Recorded robot tool calls.
- - - - - - -
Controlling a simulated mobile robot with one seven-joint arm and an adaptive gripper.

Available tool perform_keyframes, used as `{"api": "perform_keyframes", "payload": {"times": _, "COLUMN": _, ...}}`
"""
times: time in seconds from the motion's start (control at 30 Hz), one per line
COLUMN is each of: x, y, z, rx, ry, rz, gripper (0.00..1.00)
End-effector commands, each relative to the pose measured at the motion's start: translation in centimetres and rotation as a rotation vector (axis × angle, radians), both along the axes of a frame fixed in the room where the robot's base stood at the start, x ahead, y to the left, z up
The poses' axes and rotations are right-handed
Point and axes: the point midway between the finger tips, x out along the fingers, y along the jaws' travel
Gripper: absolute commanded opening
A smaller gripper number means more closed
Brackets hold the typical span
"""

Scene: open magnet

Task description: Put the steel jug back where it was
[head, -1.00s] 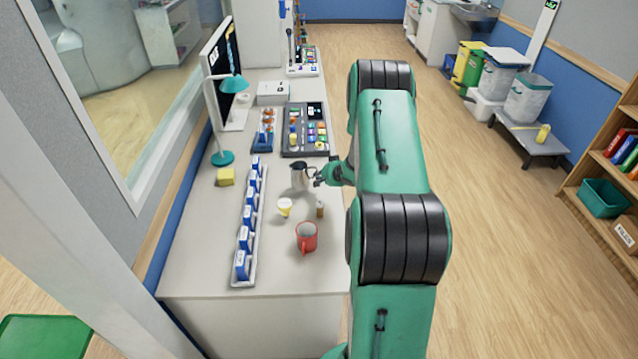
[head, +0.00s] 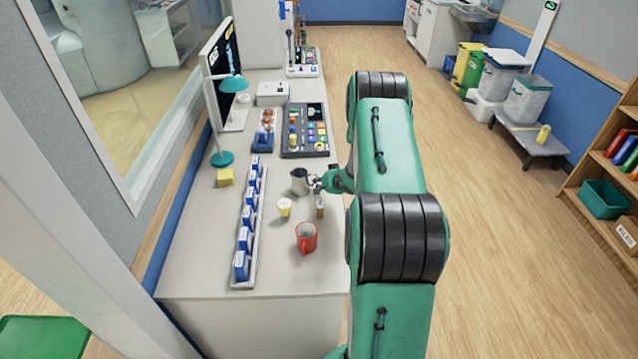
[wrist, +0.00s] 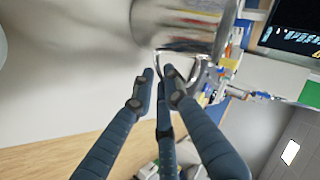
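The steel jug (head: 300,182) is at the middle of the white counter (head: 215,280), above the yellow-and-white cup in the head view. It looks close to upright; I cannot tell whether its base touches the counter. My gripper (head: 317,185) is at its right side. In the wrist view the shiny jug (wrist: 183,28) fills the top middle, with its handle loop towards me. The dark fingers of my gripper (wrist: 162,84) close around the handle. The exact finger contact is partly hidden.
A red mug (head: 306,238), a yellow-and-white cup (head: 284,207) and a small brown bottle (head: 320,209) stand nearby. A rack of blue boxes (head: 245,235) runs along the left. A control panel (head: 307,130) and teal lamp (head: 222,158) are behind. Bare counter lies left of the jug.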

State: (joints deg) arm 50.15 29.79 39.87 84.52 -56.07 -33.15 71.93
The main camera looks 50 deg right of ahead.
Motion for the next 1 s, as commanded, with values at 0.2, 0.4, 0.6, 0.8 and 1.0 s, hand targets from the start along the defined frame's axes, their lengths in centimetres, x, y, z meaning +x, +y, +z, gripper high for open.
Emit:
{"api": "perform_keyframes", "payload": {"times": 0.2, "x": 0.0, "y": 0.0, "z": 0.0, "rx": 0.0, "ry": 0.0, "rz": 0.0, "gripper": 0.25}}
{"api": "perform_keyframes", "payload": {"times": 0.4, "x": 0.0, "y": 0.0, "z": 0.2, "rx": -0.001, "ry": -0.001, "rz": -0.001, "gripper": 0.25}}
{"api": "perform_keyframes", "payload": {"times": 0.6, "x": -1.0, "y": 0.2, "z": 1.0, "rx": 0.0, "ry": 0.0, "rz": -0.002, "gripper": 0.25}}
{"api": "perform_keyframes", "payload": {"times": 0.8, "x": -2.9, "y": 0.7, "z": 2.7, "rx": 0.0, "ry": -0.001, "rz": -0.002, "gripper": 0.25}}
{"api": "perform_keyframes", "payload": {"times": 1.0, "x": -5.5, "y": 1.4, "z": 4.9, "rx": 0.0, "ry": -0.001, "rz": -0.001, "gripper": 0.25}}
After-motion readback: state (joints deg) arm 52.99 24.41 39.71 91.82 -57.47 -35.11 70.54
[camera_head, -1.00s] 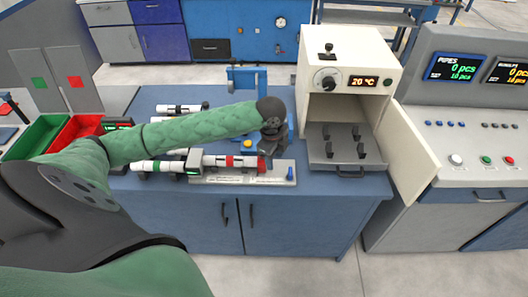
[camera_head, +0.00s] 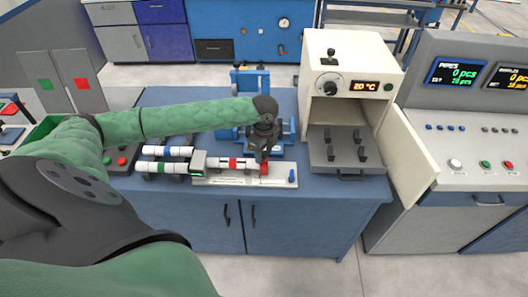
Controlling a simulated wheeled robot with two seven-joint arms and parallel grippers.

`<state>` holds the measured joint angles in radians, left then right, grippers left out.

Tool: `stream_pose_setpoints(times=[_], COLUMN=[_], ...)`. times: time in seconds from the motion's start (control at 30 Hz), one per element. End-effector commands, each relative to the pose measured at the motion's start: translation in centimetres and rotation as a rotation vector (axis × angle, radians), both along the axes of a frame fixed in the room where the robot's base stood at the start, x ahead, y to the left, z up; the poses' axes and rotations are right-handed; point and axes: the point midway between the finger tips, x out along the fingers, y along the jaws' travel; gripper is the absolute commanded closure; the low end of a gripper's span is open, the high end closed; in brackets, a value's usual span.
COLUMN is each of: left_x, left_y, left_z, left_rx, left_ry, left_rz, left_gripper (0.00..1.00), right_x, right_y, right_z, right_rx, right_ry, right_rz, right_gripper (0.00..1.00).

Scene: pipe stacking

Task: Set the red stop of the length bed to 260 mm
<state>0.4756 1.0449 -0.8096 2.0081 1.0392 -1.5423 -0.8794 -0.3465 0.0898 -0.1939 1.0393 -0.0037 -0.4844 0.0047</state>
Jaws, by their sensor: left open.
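The length bed (camera_head: 225,180) is a pale plate with a scale along its front, lying on the blue workbench. Its red stop (camera_head: 264,169) is a small red block right of the bed's middle. A white pipe piece with a red band (camera_head: 237,163) lies on the bed, left of the stop. My left gripper (camera_head: 264,157) points down right at the red stop, its dark fingers open and partly overlapping it. I cannot tell whether they touch it. The scale figures are too small to read. My right gripper is not in view.
A blue lever (camera_head: 292,176) stands at the bed's right end. A blue fixture (camera_head: 249,79) stands behind my left arm. The oven (camera_head: 315,55) with its open tray is to the right.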

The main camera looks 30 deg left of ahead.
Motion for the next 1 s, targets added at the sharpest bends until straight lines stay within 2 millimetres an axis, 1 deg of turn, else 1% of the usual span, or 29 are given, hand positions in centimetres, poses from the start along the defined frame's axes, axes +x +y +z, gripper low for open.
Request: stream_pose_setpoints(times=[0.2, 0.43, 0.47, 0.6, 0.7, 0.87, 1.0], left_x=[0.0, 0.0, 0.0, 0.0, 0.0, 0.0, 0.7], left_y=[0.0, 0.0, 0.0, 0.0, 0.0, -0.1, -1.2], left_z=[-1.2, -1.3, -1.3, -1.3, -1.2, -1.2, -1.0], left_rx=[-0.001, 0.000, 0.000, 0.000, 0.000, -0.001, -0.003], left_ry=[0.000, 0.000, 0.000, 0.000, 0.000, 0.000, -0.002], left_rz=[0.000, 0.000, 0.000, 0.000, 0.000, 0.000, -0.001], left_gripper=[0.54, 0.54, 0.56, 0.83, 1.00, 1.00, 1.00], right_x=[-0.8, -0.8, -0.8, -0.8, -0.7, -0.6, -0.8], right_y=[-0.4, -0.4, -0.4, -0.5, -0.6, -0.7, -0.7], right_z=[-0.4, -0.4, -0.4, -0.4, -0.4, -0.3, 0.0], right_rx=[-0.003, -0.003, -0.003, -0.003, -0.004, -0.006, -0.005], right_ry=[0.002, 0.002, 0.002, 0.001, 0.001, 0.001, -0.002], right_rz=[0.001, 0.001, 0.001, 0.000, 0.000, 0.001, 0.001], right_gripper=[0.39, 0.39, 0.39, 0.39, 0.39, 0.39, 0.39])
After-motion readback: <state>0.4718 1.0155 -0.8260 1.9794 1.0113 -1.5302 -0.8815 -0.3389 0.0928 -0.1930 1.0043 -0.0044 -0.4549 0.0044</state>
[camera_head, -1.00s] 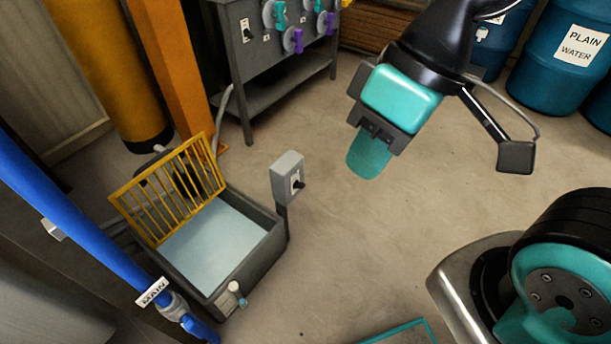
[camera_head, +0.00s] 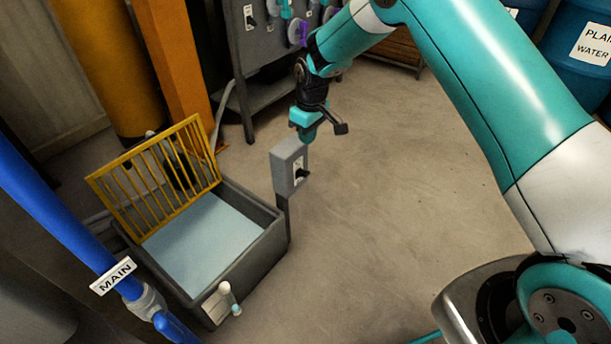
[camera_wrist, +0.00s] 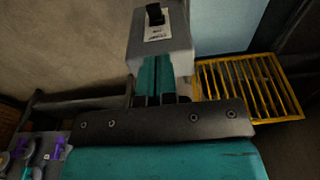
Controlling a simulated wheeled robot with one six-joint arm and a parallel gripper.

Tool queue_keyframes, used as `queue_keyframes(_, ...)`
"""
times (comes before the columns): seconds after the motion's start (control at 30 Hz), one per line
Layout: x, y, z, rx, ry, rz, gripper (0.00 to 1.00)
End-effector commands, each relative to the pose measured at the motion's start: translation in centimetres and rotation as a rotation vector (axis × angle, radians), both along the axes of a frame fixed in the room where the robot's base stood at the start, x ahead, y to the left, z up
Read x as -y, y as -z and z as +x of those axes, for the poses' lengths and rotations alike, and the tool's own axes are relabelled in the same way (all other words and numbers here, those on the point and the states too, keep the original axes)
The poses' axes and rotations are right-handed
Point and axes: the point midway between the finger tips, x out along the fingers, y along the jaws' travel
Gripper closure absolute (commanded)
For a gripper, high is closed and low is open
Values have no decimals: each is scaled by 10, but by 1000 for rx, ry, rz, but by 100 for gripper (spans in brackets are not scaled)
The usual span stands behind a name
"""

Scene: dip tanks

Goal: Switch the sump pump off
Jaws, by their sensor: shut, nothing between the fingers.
- - - - - - -
Problem. Look above for the line containing "[camera_wrist, +0.00s]", then write out every line from there down to the line containing "Layout: x, y, z, rx, ry, rz, gripper", that line included, with no pictures.

Written answer.
[camera_wrist, +0.00s] 
Controlling a simulated wheeled robot with one six-joint arm and a parallel gripper.

Tool queue_keyframes, used as `queue_keyframes(_, ...)`
"""
times (comes before the columns): seconds after the motion's start (control at 30 Hz), one per line
Layout: x, y, z, rx, ry, rz, gripper (0.00 to 1.00)

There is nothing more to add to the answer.